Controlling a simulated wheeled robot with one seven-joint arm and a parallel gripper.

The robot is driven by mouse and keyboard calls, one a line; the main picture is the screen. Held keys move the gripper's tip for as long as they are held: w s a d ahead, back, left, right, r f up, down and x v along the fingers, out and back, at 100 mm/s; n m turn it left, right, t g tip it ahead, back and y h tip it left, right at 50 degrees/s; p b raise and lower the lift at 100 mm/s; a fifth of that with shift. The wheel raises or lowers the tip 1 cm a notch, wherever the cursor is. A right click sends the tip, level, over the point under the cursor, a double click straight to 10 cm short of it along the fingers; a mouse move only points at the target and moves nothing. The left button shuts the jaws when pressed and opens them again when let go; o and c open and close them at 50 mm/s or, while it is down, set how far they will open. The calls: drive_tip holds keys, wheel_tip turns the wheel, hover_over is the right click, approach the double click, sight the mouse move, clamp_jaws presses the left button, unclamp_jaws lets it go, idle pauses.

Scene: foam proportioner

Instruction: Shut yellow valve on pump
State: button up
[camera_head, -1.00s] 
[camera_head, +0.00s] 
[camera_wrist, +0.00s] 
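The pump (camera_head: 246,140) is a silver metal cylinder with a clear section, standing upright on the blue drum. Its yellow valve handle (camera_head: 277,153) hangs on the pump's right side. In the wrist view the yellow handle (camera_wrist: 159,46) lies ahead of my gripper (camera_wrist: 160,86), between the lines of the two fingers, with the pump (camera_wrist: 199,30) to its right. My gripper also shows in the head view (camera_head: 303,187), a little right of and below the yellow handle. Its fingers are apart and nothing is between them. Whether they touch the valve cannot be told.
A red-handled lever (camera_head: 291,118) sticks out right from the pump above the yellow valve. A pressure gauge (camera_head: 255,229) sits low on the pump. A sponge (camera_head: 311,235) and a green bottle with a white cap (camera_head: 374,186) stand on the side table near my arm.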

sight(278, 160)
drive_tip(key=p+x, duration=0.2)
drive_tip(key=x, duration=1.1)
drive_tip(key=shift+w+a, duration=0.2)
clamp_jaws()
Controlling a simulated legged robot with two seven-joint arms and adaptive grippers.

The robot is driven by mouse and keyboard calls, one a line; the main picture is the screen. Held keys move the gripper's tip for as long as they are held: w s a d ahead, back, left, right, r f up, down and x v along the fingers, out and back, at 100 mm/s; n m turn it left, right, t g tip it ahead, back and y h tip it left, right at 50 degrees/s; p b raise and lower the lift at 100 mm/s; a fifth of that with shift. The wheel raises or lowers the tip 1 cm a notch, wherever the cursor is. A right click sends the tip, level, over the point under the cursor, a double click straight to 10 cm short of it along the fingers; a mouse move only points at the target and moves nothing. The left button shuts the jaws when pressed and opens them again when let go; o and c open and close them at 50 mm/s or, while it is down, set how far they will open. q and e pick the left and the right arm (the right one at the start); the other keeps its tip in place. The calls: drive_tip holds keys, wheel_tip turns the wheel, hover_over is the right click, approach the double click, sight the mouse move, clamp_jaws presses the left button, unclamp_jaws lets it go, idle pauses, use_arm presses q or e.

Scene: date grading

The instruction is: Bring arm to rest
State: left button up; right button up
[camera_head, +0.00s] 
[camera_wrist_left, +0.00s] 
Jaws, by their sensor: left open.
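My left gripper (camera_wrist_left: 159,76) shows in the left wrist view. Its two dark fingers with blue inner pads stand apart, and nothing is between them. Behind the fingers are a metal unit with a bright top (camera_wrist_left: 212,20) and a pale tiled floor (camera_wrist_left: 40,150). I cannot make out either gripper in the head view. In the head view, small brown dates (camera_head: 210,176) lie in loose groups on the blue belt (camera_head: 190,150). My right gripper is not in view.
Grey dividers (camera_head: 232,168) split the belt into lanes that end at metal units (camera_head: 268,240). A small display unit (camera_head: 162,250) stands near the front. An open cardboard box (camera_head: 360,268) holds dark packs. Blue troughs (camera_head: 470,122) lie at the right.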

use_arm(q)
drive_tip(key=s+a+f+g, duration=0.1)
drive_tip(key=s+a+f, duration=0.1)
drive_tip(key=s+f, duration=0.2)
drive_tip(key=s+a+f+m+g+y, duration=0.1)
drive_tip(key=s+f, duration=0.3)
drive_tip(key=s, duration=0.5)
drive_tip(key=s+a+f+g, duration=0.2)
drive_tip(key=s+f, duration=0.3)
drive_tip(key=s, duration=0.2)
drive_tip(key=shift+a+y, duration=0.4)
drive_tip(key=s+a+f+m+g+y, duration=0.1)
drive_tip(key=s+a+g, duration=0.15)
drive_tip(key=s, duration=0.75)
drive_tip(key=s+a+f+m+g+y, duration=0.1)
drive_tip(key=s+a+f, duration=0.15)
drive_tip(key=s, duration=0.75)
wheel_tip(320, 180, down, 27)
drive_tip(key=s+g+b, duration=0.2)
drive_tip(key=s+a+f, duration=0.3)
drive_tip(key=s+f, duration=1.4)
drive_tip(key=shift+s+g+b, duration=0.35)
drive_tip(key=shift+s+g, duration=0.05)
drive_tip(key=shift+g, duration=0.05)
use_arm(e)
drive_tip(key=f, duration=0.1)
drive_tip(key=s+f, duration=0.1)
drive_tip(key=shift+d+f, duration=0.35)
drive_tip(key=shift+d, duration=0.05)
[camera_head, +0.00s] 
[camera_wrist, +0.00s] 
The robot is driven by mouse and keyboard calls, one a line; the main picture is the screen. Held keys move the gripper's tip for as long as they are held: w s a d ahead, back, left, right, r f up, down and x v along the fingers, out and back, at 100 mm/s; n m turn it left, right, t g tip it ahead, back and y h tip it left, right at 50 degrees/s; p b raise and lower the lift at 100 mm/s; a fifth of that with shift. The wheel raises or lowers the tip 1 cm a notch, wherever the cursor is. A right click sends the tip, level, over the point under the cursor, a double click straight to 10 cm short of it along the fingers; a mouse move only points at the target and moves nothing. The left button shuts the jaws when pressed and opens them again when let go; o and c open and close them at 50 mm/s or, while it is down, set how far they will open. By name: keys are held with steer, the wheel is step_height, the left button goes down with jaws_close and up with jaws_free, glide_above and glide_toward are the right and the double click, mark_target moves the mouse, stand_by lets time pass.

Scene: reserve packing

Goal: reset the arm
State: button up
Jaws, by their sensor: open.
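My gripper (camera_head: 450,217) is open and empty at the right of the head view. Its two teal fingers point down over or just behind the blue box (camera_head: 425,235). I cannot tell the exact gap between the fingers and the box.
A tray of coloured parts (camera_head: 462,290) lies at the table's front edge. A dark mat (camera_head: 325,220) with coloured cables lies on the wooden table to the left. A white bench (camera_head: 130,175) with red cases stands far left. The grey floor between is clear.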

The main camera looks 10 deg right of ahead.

= = = = =

Goal of the exercise -> Look through the material above. Copy each line where the word "Scene" appears.

Answer to this exercise ->
Scene: foam proportioner
Scene: date grading
Scene: reserve packing

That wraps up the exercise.